SUPPLIED MATERIAL start

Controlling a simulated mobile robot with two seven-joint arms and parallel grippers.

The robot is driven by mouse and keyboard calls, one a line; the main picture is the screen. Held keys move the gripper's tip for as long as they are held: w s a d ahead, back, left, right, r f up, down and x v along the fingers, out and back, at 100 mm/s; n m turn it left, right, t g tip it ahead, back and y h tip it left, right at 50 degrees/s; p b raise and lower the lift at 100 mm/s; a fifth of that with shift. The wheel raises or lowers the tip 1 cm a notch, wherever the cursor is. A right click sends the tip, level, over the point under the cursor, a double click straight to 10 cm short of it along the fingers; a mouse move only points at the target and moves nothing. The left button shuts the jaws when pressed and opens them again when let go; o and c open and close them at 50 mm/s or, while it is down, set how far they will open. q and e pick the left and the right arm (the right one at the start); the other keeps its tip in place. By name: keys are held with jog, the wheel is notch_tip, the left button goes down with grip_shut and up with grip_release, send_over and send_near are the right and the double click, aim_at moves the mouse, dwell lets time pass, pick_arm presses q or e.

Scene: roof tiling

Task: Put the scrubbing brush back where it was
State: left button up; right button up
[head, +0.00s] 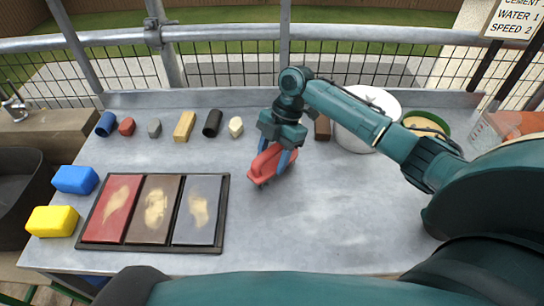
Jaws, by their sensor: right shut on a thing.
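The scrubbing brush (264,168) has a red body with a darker underside. It is at the middle of the grey metal table (330,220), right of the tile tray. My right gripper (277,156) points down from above and is shut on the brush, with its blue fingers on either side of the red body. The brush sits slantwise, at or just above the table top; I cannot tell whether it touches. My left gripper is not in view.
A black tray (153,246) holds red, brown and grey tiles with pale smears. Blue (75,180) and yellow (53,221) sponges lie left of it. Several small blocks, including a tan one (184,126), line the back. A white bucket (366,105) stands back right. The front right table is clear.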

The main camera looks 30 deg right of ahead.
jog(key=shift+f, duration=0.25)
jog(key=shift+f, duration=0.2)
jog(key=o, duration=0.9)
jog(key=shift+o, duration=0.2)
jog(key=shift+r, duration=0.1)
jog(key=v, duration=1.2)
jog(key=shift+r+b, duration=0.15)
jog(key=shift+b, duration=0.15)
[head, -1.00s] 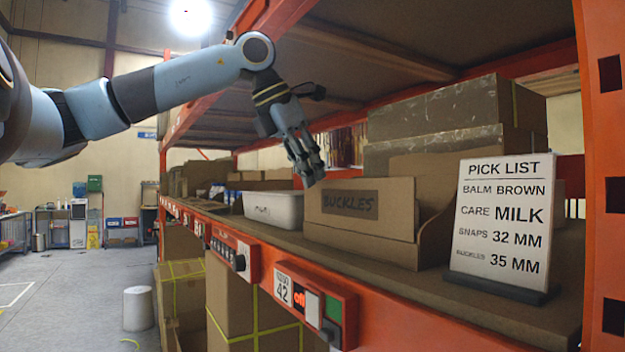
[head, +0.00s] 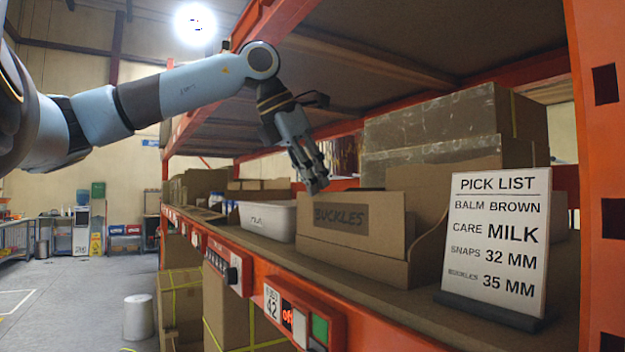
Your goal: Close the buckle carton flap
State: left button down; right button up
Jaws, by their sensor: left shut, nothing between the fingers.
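The buckle carton (head: 352,236) is a brown cardboard box on the shelf, with a front panel marked BUCKLES. The panel stands upright, with a lower front lip below it and a slanting side wall at its right. My left gripper (head: 316,188) is shut and empty, pointing down at the upper left corner of the BUCKLES panel. I cannot tell whether its fingertips touch the cardboard. The inside of the carton is hidden behind the panel. My right gripper is not in view.
A white bin (head: 268,221) stands left of the carton. A pick list sign (head: 497,240) stands at its right. Large taped boxes (head: 440,125) are behind. The orange shelf edge (head: 345,318) carries label units, and an orange upright (head: 600,180) bounds the right.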

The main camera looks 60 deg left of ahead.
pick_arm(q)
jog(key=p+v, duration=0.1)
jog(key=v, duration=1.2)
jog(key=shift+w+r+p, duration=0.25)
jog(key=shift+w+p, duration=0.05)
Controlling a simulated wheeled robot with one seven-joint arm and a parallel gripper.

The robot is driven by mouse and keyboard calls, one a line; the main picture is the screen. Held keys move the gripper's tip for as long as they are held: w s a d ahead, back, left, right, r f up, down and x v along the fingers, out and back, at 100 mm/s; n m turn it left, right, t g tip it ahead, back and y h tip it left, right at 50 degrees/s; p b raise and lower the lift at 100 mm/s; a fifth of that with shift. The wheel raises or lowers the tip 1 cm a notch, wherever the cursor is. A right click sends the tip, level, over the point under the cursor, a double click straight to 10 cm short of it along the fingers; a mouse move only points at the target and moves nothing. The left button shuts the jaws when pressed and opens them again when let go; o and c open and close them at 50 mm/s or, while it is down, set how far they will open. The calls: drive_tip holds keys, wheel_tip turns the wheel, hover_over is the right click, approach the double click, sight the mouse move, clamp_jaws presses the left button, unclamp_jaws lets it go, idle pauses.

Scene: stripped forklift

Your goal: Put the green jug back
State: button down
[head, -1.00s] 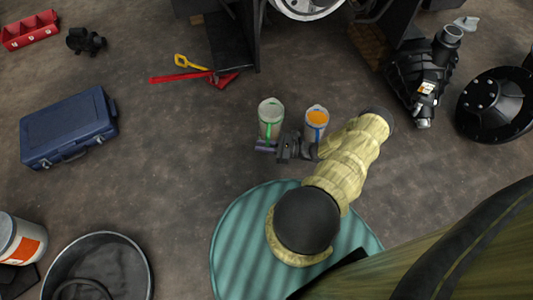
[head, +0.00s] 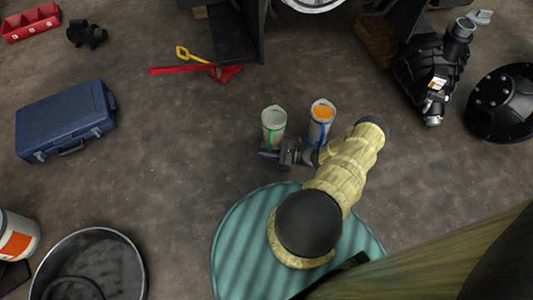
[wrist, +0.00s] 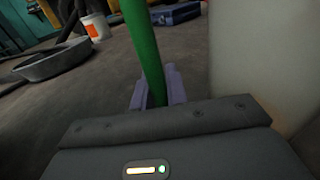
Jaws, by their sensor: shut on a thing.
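The green jug (head: 273,128), a pale container with a green handle, is upright at the middle of the head view. My gripper (head: 270,152) is at its near side, shut on the green handle. In the wrist view the handle (wrist: 142,45) runs down between the two fingers of my gripper (wrist: 157,88), and a pale jug wall (wrist: 265,65) fills the right side. The jug's base is partly hidden by my gripper, so I cannot tell whether it touches the floor.
A similar jug (head: 317,130) with a blue handle and orange contents stands just right. Beyond are a red and yellow tool (head: 185,69) and forklift parts. A blue case (head: 65,120) and a black basin (head: 130,265) lie left. Floor between the case and jugs is clear.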

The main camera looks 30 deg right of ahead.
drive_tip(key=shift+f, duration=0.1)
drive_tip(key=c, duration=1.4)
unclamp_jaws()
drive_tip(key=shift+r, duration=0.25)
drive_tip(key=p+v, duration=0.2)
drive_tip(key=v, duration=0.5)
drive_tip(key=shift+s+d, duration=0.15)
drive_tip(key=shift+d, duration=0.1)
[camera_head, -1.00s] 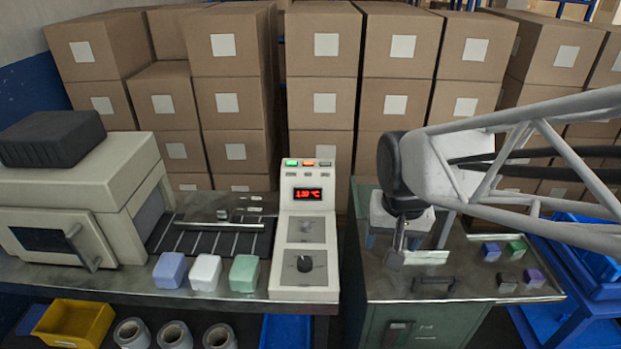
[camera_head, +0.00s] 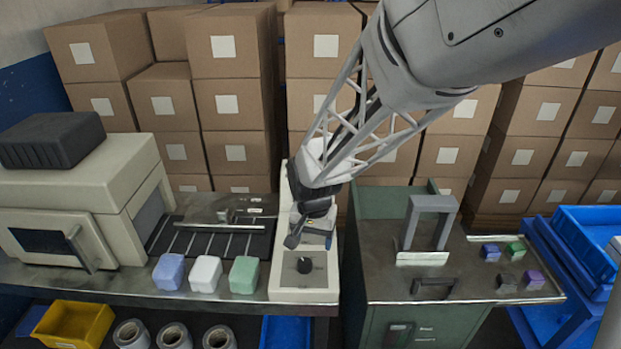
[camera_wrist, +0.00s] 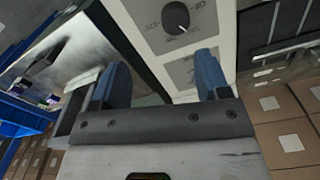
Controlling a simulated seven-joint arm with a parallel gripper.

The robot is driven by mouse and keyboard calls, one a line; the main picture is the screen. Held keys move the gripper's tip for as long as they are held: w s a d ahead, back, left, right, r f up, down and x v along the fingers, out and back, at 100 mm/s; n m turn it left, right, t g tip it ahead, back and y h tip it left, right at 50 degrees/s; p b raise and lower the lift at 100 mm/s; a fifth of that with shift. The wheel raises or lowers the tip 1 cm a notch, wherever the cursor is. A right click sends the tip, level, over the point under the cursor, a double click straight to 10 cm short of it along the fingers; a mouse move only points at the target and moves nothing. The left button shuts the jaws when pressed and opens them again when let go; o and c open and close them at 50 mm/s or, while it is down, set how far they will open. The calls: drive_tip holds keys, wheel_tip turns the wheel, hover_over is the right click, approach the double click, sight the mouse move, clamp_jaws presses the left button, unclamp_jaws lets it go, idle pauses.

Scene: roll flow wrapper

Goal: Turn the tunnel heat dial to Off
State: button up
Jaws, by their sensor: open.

SUPPLIED MATERIAL end

*EXERCISE:* Sift through the entries and copy every line with "Your".

*REPLY TO THE EXERCISE:*
Your goal: Close the buckle carton flap
Your goal: Put the green jug back

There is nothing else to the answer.